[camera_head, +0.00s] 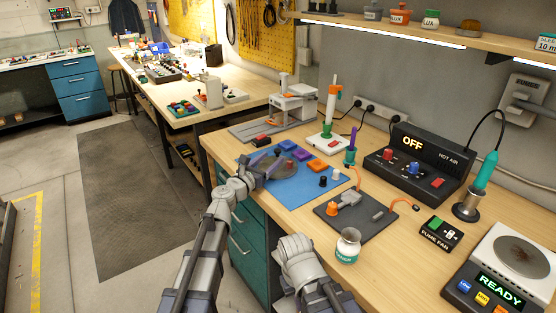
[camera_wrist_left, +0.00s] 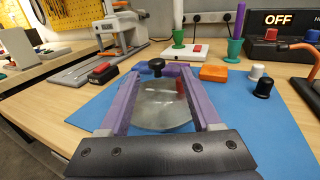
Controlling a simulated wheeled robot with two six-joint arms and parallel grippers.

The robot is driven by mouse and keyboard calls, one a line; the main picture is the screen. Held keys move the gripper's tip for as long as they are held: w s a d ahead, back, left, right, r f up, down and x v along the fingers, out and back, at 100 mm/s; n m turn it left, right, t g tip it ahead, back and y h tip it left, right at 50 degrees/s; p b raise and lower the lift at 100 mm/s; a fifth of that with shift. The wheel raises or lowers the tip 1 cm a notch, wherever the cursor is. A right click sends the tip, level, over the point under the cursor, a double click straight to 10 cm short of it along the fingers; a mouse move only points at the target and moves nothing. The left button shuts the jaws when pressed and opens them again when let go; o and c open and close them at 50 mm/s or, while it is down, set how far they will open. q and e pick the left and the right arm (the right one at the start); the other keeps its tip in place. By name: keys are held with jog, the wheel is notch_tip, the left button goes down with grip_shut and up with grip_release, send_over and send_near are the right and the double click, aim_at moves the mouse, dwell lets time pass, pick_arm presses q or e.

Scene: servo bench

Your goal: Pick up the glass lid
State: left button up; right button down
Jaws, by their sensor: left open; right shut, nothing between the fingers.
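Orange and purple blocks (camera_head: 317,164) and small black and white knobs lie on the mat right of the lid. A dark pad (camera_head: 350,228) with an orange cable and a white jar (camera_head: 348,246) stand nearer. A hot-air unit (camera_head: 412,165) stands behind on the right.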

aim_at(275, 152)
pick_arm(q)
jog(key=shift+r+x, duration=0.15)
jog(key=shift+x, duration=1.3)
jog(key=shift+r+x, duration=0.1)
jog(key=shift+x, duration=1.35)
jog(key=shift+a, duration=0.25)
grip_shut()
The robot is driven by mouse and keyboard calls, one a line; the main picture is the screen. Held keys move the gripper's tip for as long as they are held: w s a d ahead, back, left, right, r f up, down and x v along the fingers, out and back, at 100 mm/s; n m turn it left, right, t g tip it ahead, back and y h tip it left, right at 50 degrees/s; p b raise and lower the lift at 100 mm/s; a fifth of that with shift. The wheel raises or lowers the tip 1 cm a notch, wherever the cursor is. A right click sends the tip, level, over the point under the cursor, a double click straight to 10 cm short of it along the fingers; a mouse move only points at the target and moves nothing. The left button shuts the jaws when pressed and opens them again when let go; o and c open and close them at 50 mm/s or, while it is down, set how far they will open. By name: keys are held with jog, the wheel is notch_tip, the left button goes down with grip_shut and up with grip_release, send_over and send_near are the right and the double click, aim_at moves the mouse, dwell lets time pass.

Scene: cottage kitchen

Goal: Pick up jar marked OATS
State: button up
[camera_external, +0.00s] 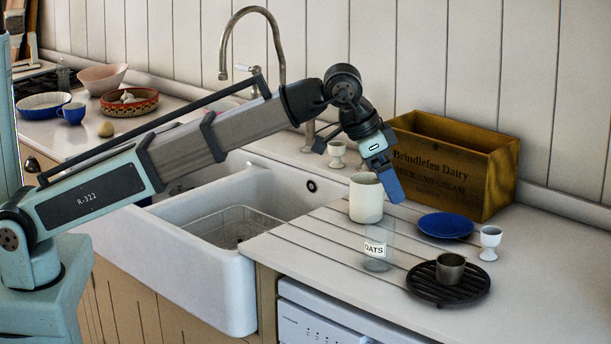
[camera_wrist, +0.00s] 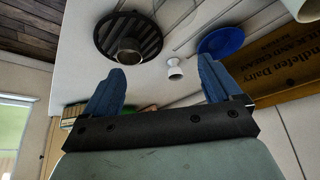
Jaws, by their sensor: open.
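The jar marked OATS (camera_external: 377,250) is clear glass with a white label, upright on the ribbed drainboard in the external view. My gripper (camera_external: 388,182) is in the air above and behind the jar, near the cream crock, and is not touching the jar. In the wrist view my gripper (camera_wrist: 160,84) shows two blue fingers spread wide apart with nothing between them.
A cream crock (camera_external: 366,198) stands just behind the jar. A black trivet (camera_external: 425,289) with a metal cup (camera_external: 450,268), a white egg cup (camera_external: 490,242) and a blue plate (camera_external: 446,226) are to its right. A wooden crate (camera_external: 480,180) stands behind; the sink (camera_external: 215,270) is left.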

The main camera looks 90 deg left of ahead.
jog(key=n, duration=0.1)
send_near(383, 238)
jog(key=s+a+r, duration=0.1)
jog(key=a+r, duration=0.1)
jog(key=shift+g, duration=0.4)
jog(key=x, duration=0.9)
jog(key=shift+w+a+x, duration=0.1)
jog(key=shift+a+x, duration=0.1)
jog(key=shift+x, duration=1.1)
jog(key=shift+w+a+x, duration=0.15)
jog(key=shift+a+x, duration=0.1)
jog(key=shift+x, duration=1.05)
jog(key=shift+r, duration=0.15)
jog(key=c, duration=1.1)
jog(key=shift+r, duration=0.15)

**Given request**
Extract exactly the run of lines beginning at the line with "Controlling a simulated" and ending at the line with "State: left button up; right button down", including both ends and nothing beyond them.

**The completed task**
Controlling a simulated wheeled robot with two six-joint arms and parallel grippers.

The robot is driven by mouse and keyboard calls, one a line; the main picture is the screen. Held keys move the gripper's tip for as long as they are held: w s a d ahead, back, left, right, r f up, down and x v along the fingers, out and back, at 100 mm/s; n m turn it left, right, t g tip it ahead, back and y h tip it left, right at 50 degrees/s; p b raise and lower the lift at 100 mm/s; a fifth of that with shift. The wheel raises or lowers the tip 1 cm a notch, wherever the cursor is. A right click sends the tip, level, over the point under the cursor, a double click straight to 10 cm short of it along the fingers; a mouse move only points at the target and moves nothing. The left button shuts the jaws when pressed and opens them again when let go; o and c open and close them at 50 mm/s or, while it is down, set how far they will open. q and e pick the left and the right arm (the right one at the start); the other keeps its tip in place. By name: keys are held with jog, the wheel is notch_tip, the left button goes down with grip_shut and up with grip_release, send_over and send_near are the right and the double click, aim_at moves the mouse, dwell lets time pass, pick_arm presses q or e.

Scene: servo bench

Your goal: Pick up the glass lid
State: left button up; right button down

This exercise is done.